• _Problem to work on_: Copy each line with the word "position" in it.

• _Input rows_:
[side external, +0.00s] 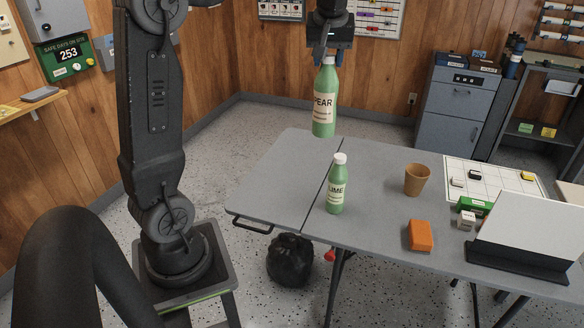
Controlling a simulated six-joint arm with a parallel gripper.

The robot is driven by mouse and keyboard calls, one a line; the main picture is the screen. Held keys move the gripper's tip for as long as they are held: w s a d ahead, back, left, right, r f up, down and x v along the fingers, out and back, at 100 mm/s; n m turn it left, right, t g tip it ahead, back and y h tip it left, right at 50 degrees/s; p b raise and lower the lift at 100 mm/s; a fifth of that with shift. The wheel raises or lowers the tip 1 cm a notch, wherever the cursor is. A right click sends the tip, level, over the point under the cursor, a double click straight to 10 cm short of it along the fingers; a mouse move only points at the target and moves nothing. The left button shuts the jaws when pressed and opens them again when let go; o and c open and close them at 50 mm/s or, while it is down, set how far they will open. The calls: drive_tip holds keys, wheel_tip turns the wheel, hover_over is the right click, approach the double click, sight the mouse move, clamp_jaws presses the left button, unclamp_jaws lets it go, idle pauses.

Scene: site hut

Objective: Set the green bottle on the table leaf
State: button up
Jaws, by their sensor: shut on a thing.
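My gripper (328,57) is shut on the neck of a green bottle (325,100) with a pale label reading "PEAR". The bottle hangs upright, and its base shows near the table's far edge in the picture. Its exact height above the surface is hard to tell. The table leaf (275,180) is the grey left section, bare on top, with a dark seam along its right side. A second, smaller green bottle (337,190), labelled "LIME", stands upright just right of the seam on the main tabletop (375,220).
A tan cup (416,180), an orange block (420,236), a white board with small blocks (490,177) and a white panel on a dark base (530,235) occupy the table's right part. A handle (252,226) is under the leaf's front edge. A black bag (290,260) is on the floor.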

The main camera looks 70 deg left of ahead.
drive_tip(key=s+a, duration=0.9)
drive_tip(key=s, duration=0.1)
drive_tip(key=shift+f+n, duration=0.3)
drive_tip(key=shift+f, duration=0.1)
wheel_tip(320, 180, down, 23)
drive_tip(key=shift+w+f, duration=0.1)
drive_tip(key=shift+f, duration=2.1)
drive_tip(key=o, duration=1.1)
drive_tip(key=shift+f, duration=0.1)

---

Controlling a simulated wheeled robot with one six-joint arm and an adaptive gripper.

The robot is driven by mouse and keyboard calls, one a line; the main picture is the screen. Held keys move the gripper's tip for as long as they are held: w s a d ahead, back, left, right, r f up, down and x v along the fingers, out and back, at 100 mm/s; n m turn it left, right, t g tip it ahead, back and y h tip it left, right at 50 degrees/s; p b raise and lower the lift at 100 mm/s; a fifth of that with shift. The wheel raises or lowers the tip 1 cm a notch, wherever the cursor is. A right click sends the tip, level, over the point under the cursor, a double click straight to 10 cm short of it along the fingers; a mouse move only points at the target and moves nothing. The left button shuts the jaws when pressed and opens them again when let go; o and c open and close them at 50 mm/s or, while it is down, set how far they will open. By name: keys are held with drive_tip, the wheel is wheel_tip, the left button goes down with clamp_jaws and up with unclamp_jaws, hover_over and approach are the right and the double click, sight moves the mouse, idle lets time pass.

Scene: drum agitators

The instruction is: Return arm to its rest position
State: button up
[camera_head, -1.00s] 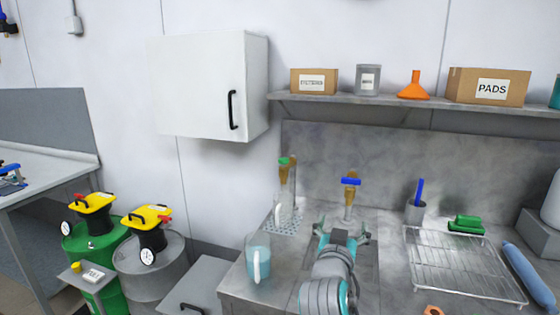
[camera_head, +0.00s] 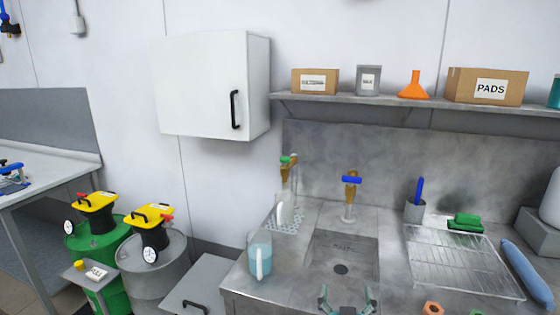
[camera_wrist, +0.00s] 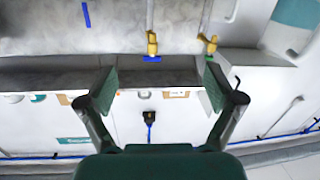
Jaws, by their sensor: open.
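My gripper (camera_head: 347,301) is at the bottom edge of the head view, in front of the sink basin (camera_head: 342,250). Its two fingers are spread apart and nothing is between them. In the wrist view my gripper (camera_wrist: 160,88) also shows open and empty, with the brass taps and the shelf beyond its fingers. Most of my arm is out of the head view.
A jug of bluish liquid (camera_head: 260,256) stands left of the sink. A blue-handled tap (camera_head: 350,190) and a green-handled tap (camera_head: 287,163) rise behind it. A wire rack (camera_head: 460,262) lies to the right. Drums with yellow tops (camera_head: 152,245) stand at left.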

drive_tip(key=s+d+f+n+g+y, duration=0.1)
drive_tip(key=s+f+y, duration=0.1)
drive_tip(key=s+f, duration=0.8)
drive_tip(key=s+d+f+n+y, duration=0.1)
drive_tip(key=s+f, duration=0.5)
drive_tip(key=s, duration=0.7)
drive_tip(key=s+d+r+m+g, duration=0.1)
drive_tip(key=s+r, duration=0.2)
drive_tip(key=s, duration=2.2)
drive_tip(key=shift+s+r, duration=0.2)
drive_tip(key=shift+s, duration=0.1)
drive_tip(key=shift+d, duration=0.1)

---

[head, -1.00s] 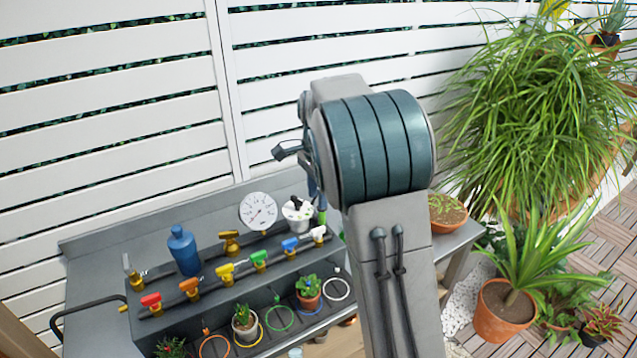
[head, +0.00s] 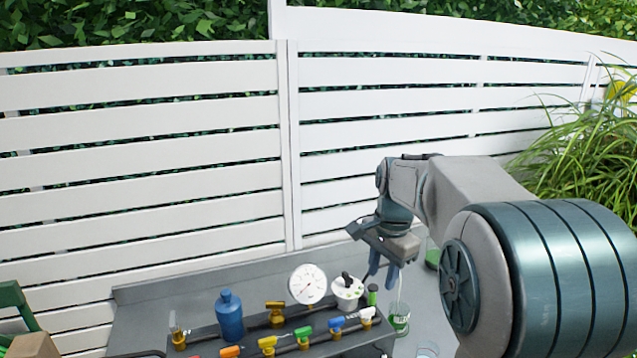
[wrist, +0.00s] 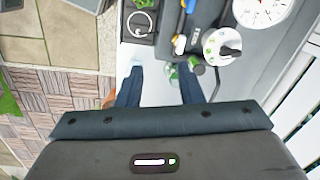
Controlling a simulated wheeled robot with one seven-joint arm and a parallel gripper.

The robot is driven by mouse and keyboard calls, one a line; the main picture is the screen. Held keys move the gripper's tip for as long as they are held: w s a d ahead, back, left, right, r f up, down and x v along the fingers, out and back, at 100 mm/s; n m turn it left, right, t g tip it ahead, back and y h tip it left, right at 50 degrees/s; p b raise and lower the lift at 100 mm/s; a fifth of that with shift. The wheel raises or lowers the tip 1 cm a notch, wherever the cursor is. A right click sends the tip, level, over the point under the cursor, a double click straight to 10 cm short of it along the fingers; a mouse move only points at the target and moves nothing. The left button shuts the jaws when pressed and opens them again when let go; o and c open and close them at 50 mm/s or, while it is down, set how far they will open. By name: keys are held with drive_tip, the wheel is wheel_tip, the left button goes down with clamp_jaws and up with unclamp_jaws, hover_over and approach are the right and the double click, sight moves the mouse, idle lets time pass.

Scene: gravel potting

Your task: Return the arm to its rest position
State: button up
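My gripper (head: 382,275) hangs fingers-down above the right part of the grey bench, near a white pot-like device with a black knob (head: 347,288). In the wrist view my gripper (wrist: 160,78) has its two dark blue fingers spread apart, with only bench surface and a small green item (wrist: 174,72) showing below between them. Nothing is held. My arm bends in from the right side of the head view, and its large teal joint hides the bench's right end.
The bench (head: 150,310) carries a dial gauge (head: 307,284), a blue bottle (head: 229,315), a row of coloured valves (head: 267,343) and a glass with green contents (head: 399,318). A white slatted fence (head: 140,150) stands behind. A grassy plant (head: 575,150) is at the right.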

• _Complete response_:
The instruction is: Return arm to its rest position
Your task: Return the arm to its rest position

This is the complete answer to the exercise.